[Start]
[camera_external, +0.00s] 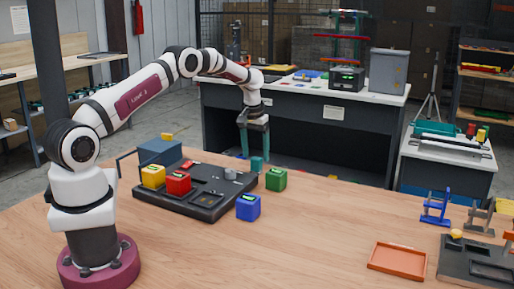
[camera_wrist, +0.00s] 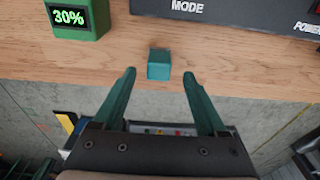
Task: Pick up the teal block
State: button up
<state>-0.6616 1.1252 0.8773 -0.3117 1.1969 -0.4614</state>
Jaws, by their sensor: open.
[End]
:: Problem details ::
Write out, please, the lines of the listing above from the one with "[camera_wrist, +0.00s]" through the very last, exactly as given and with no pictures.

:: Output below ::
[camera_wrist, +0.00s] 
Task: Pick up the teal block
State: button up
<state>-0.6616 1.1252 0.8773 -0.3117 1.1969 -0.4614</state>
Jaws, by their sensor: open.

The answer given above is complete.